The next investing round is the Series B round. The average investment amount for a series B these days is $33M so at this point you should be truly disrupting the industry you are in and showing a lot of traction. However, if you do not need this much money that is fine. What is important is that your asks and your traction make sense for your own business and that the money you are raising is sufficient to help get you where you are going. Your startup should show some very clear signs of growth at this point, and you should be hitting the milestones that you outlined in your pitch deck. These are the most important things when it comes to moving on to new rounds. If you can show people that you are executing well on your plans and that your business is on track for your projections, then there will be much less objections from new investors as you show them how you are growing. You should also be able to clearly outline the next steps you are planning to take and how you will be able to scale your business even more with the new money you are looking to invest. Do you have scalable marketing strategies that are working? Do you have new areas that you are looking to expand to that you have done research on? Are you going to expand your products and services to reach a bigger market? These are the things you should be thinking and talking about as you progress to new rounds.

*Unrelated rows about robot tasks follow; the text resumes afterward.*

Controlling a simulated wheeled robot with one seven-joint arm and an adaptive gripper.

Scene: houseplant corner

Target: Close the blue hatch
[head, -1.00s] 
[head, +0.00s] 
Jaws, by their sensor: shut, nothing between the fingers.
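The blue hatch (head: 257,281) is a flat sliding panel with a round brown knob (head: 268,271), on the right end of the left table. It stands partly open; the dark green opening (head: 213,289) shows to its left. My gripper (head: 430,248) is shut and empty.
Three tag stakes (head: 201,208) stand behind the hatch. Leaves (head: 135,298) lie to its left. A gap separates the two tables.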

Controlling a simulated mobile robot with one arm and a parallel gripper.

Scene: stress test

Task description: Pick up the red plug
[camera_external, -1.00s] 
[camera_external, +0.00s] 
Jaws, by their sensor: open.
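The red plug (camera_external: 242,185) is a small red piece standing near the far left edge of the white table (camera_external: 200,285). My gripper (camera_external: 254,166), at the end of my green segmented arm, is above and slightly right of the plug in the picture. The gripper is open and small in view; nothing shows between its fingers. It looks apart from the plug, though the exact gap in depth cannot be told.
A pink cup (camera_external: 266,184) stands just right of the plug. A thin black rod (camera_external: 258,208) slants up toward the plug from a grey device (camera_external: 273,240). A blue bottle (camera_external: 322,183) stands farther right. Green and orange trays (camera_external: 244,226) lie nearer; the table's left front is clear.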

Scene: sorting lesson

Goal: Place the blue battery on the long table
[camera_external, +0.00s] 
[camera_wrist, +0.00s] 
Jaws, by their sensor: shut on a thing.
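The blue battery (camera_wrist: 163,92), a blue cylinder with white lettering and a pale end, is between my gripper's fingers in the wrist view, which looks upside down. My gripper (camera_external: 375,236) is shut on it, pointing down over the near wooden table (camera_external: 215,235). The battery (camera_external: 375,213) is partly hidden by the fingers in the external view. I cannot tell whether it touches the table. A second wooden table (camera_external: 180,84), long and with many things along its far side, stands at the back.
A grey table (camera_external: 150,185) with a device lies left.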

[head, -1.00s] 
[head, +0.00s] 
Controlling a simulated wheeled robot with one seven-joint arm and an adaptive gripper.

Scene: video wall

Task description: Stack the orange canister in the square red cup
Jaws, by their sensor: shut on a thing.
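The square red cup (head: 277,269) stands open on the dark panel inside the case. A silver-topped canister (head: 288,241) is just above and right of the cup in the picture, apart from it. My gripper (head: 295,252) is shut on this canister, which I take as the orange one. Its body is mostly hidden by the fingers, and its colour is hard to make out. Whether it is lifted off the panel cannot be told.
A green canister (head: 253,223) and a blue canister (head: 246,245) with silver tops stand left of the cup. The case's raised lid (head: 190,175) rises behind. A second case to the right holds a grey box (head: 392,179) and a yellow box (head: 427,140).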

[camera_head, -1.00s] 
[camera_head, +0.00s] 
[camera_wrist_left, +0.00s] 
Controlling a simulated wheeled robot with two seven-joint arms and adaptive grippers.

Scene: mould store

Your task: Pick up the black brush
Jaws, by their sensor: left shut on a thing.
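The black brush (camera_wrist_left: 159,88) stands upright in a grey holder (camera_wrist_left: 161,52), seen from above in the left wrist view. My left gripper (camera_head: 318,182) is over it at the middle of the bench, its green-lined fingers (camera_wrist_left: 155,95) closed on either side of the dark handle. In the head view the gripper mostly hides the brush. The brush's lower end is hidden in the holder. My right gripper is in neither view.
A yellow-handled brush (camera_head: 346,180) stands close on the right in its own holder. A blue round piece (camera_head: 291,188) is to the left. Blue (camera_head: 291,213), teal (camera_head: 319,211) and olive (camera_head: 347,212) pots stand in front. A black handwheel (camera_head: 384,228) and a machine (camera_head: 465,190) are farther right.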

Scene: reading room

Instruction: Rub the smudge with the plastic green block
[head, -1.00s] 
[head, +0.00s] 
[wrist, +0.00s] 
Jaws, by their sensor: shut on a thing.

After your series B round you can continue moving on to new rounds as you need it. The key is to try to keep as much ownership of your company as you can, so don’t just raise money if you don’t need it. You should only start new rounds when you have reached your potential with the money you have already raised and are looking to scale again with a plan on how to use your next potential round’s investments. At some point you can even do an IPO with your company that will allow anybody to buy stock in your company on the stock market. This is where early investors will be able to see returns on their investments and you can also liquidate more of your shares to pay yourself or put back in the business.